Post-bailout Ireland looks for tax cuts
The Irish government hopes to use its new-found economic freedom to cut income taxes on its austerity-fatigued people signalling Dublin plans to shake up its fiscal policy after exiting its three-year bailout this weekend.
"Even when things were at their worst in the last three years we reduced some taxes," said Michael Noonan, Ireland's finance minister. "We see tax as an instrument of economic policy and the same approach will be followed when we look at income tax in the next two budgets."
Ireland will become the first euro zone country to exit from an international bailout on Sunday, a hugely symbolic moment. Mr Noonan said Ireland was recovering from its worst economic catastrophe since a famine in the 1840s when 1m people died.
Dublin hailed the imminent restoration of economic sovereignty to Irish politicians as a "milestone moment" on the road to its recovery. European authorities are also portraying Ireland as a victory for their controversial euro zone crisis management.
(Read more: Ireland is picking up Europe's bar tab: Ganley)
José Manuel Barroso, the European Commission president, on Friday said the Irish exit "sends an important message – that with determination and support from partner countries we can and will emerge stronger from this deep crisis."
At an event to mark Ireland's formal exit from the European Union and International Monetary Fund bailout, Mr Noonan heaped praise on the Irish public for stoically enduring 28 billion euros ($38.46 billion) in spending cuts and tax hikes – equivalent to 20 percent of the value of the Irish economy – following its financial crash.
"The real heroes and heroines of the story are Irish people, who've had their taxes increased, they've had their services cut drastically – some of them, particularly public servants, have had very serious pay cuts," said Mr Noonan as he signalled that tax cuts were likely next year.
Dublin wants to cut income tax rates to stimulate economic growth and job creation. It follows warnings from Ireland's state investment agency, IDA Ireland, that high levels of personal taxation are threatening future foreign investment- a key sector of the economy.
Ireland's marginal income tax rate has increased sharply from 43.5 percent in 2008 to 52 percent for salaried workers now, which is the 10th highest of 34 OECD countries, according to the Irish Tax Institute.
But proposing income tax cuts even before it formally exits the bailout could raise concerns among Ireland's international lenders, which have provided 67.5 billion euros in loans to keep Dublin afloat since its banks collapsed in 2008-9.
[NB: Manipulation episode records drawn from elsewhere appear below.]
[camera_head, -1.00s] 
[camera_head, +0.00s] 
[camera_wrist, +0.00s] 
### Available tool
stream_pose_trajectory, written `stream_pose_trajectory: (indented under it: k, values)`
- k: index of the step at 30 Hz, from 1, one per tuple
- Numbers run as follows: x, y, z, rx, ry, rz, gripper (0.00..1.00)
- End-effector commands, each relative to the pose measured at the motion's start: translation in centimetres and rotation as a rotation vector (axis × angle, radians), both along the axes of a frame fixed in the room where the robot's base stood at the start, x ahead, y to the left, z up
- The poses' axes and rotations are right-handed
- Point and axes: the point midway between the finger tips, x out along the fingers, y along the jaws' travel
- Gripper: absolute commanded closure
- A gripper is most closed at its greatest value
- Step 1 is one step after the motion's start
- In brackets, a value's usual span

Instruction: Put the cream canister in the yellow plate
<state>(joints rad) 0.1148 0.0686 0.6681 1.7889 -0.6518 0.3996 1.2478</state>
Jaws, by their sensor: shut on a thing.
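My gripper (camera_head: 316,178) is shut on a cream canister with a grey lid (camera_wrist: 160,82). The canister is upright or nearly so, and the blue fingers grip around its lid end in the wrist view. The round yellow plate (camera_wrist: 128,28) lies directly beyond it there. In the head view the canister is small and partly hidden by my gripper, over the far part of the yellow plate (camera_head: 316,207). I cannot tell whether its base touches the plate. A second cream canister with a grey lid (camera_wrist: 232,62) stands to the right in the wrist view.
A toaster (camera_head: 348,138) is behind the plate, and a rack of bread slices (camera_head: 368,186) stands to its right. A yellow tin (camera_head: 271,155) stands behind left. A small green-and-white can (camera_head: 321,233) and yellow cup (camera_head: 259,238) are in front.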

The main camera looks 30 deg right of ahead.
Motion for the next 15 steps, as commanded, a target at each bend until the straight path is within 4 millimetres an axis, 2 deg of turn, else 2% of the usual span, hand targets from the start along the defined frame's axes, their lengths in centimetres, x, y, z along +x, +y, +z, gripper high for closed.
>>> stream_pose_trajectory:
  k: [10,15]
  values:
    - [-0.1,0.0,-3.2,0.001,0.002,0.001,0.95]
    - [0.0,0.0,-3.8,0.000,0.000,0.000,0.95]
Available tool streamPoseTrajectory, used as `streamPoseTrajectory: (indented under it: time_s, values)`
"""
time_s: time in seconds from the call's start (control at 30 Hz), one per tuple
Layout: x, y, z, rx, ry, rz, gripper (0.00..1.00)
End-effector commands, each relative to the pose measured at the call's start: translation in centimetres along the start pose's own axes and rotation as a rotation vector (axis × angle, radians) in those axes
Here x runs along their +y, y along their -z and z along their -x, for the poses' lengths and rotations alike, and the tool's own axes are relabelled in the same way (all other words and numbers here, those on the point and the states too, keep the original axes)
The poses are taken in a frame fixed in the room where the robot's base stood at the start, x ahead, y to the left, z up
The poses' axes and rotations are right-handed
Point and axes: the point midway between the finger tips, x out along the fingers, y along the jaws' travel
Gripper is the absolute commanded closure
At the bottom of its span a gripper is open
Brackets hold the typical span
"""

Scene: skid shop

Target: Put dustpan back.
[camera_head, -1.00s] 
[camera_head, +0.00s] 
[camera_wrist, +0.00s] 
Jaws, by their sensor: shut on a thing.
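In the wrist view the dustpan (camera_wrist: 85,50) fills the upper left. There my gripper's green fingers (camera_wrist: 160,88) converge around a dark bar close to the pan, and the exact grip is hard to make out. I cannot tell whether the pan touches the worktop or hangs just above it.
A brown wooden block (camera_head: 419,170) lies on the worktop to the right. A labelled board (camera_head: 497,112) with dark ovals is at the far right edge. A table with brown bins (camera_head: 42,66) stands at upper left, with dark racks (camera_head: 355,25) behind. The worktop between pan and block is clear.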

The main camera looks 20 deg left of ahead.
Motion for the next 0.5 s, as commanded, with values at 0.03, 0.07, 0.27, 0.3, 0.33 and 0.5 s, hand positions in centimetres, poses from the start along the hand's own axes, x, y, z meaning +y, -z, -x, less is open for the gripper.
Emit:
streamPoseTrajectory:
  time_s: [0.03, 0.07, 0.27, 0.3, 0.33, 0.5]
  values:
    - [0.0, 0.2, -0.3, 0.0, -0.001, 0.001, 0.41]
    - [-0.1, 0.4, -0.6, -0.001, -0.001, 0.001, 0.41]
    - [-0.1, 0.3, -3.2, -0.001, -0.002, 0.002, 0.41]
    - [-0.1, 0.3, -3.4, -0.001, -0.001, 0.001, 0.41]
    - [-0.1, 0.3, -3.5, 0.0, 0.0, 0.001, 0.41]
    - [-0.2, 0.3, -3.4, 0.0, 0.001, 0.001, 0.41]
(Read more: 'Sense of achievement' as Ireland leaves bailout)
Ireland's economic recovery remains fragile with a budget deficit of 7.5 percent of gross domestic product, growth forecast at 2 percent next year and public debt forecast to peak at a dangerously high level of 124 percent of GDP in 2014.
The Irish Fiscal Advisory Council, a budget watchdog set up after the financial crash, recently warned Dublin there is no room for income tax cuts until after 2016.
But Mr Noonan brushed aside concerns that such cuts would amount to a return to the boom-bust policies that got Ireland into trouble. "We can't go mad again, even if we had the resources," he said.
Mr Noonan said there may be room to cut income tax without reducing the overall take by stimulating growth and jobs creation.
Doubts still remain over Europe's approach to the euro zone crisis in spite of Ireland's relative success. In the new year, Brussels will face a series of challenges that raises questions about whether Ireland is a harbinger or an exception to the rule.
Greece is expected to receive a third bailout next summer, despite 240 billion euros in international aid, and Portugal may need a second rescue before its program ends in May.
Slovenia is struggling to avoid becoming the sixth euro zone country to need international assistance, announcing this week it would pump 3 billion euros into its banking system to fill a capital shortfall of nearly 4.8 billion euros.